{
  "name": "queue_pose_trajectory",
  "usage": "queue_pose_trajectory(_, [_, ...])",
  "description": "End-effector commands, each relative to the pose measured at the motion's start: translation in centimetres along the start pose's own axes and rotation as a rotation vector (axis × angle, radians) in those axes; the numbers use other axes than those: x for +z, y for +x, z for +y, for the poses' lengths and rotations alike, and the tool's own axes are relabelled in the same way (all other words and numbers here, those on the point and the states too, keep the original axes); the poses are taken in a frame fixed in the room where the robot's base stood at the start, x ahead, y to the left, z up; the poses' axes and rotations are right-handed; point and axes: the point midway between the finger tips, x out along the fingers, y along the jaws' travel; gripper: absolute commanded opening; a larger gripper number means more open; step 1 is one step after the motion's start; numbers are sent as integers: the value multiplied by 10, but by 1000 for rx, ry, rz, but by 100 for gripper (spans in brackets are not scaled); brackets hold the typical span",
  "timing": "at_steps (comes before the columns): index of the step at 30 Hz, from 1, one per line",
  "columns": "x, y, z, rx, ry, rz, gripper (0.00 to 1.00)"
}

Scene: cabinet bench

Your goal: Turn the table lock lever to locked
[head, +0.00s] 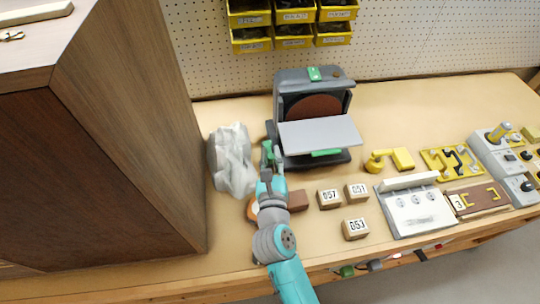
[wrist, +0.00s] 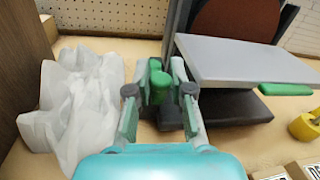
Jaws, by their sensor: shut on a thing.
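A disc sander (head: 292,77) with a reddish-brown disc stands at the back of the bench. Its grey table (head: 320,132) sits in front of the disc and also shows in the wrist view (wrist: 235,62). The green table lock lever (wrist: 158,86) is at the left side of the sander. My gripper (head: 271,155) reaches it from the front, and its fingers (wrist: 160,103) are shut on the lever, one on each side. The lever's lower end and any lock marking are hidden.
A crumpled whitish bag (head: 232,160) stands close left of my gripper, beside a tall brown cabinet (head: 130,120). Numbered wooden blocks (head: 329,198), a yellow part (head: 378,161) and a white panel (head: 417,212) lie to the right. Bench space behind the yellow part is clear.

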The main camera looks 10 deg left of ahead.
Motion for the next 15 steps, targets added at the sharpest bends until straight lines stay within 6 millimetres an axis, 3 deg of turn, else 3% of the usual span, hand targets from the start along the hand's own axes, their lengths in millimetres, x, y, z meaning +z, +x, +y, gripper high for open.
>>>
——————
■ **Your instructions**: Nothing but the lines above, starting at the line that contains "(comes before the" and ending at the line that contains "The main camera looks 10 deg left of ahead.", should be given again, exactly and without the pictures.

■ **Exercise solution**:
  "timing": "at_steps (comes before the columns): index of the step at 30 Hz, from 1, one per line",
  "columns": "x, y, z, rx, ry, rz, gripper (0.00 to 1.00)"
}

Scene: cabinet bench

Your goal: Turn the table lock lever to locked
[head, +0.00s] 
[wrist, +0.00s] 
Jaws, by their sensor: shut on a thing.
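A disc sander (head: 292,77) with a reddish-brown disc stands at the back of the bench. Its grey table (head: 320,132) sits in front of the disc and also shows in the wrist view (wrist: 235,62). The green table lock lever (wrist: 158,86) is at the left side of the sander. My gripper (head: 271,155) reaches it from the front, and its fingers (wrist: 160,103) are shut on the lever, one on each side. The lever's lower end and any lock marking are hidden.
A crumpled whitish bag (head: 232,160) stands close left of my gripper, beside a tall brown cabinet (head: 130,120). Numbered wooden blocks (head: 329,198), a yellow part (head: 378,161) and a white panel (head: 417,212) lie to the right. Bench space behind the yellow part is clear.

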The main camera looks 10 deg left of ahead.

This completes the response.